_Problem description_
Restate all the material verbatim, except for the pictures.

_Available data_
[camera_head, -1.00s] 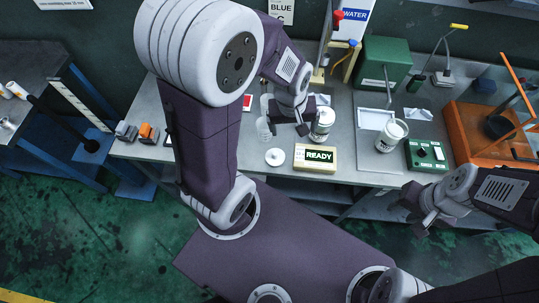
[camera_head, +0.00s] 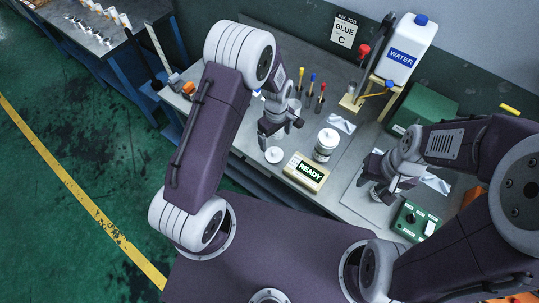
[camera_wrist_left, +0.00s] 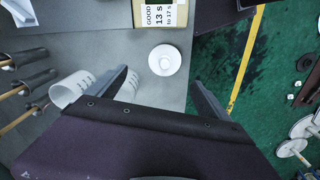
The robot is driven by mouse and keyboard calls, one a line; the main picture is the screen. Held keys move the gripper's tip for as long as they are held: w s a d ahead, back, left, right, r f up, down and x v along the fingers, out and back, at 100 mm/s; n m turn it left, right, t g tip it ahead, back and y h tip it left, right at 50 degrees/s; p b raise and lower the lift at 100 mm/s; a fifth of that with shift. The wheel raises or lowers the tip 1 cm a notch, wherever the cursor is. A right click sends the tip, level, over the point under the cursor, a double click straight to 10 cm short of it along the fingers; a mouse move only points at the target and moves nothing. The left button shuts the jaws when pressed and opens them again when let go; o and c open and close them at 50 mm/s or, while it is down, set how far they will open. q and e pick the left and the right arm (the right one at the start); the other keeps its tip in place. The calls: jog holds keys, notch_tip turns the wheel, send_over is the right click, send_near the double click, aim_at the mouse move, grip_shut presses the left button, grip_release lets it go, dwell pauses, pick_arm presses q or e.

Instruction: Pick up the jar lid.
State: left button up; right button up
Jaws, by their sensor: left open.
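The jar lid (camera_head: 274,155) is a small white disc with a raised knob or centre, lying on the grey bench near its front edge. In the left wrist view the lid (camera_wrist_left: 164,59) is just beyond my left gripper (camera_wrist_left: 158,80), roughly between its open fingers and apart from them. In the head view my left gripper (camera_head: 281,132) hangs above and behind the lid, empty. A white jar (camera_head: 327,144) stands to the right of the lid. My right gripper (camera_head: 380,190) is over the tray area at the right; its fingers are unclear.
The READY timer box (camera_head: 306,171) sits close right of the lid. Several colour-handled tools (camera_head: 311,85) stand in holders behind. A green control box (camera_head: 413,219) is at the right. The bench front edge is close to the lid.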

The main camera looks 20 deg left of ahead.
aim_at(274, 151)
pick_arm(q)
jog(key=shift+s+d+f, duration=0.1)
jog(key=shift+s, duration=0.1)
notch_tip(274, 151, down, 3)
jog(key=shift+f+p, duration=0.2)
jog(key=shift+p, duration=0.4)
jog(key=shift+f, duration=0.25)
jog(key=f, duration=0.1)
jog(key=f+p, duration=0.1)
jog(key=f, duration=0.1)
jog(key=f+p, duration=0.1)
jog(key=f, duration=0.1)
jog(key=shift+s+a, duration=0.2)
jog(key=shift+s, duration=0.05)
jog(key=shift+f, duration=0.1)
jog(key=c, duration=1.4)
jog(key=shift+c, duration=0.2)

_Finished exercise_
[camera_head, -1.00s] 
[camera_head, +0.00s] 
[camera_wrist_left, +0.00s] 
The robot is driven by mouse and keyboard calls, one a line; the main picture is the screen. Held keys move the gripper's tip for as long as they are held: w s a d ahead, back, left, right, r f up, down and x v along the fingers, out and back, at 100 mm/s; n m turn it left, right, t g tip it ahead, back and y h tip it left, right at 50 degrees/s; p b raise and lower the lift at 100 mm/s; a fifth of that with shift. The wheel raises or lowers the tip 1 cm a notch, wherever the cursor is. A right click sends the tip, level, over the point under the cursor, a double click straight to 10 cm short of it along the fingers; a mouse move only points at the target and moves nothing. The left button shuts the jaws when pressed and opens them again when let go; o and c open and close them at 50 mm/s or, while it is down, set how far they will open. q and e pick the left and the right arm (the right one at the start); the other keeps its tip in place. The calls: jog holds keys, notch_tip turns the wheel, send_over is the right click, send_near the double click, aim_at the mouse move, grip_shut presses the left button, grip_release lets it go, dwell pauses, pick_arm presses q or e.

Instruction: Pick up the jar lid.
State: left button up; right button up
Jaws, by their sensor: left open.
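The jar lid (camera_head: 274,155) is a small white disc with a raised knob or centre, lying on the grey bench near its front edge. In the left wrist view the lid (camera_wrist_left: 164,59) is just beyond my left gripper (camera_wrist_left: 158,80), roughly between its open fingers and apart from them. In the head view my left gripper (camera_head: 281,132) hangs above and behind the lid, empty. A white jar (camera_head: 327,144) stands to the right of the lid. My right gripper (camera_head: 380,190) is over the tray area at the right; its fingers are unclear.
The READY timer box (camera_head: 306,171) sits close right of the lid. Several colour-handled tools (camera_head: 311,85) stand in holders behind. A green control box (camera_head: 413,219) is at the right. The bench front edge is close to the lid.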

The main camera looks 20 deg left of ahead.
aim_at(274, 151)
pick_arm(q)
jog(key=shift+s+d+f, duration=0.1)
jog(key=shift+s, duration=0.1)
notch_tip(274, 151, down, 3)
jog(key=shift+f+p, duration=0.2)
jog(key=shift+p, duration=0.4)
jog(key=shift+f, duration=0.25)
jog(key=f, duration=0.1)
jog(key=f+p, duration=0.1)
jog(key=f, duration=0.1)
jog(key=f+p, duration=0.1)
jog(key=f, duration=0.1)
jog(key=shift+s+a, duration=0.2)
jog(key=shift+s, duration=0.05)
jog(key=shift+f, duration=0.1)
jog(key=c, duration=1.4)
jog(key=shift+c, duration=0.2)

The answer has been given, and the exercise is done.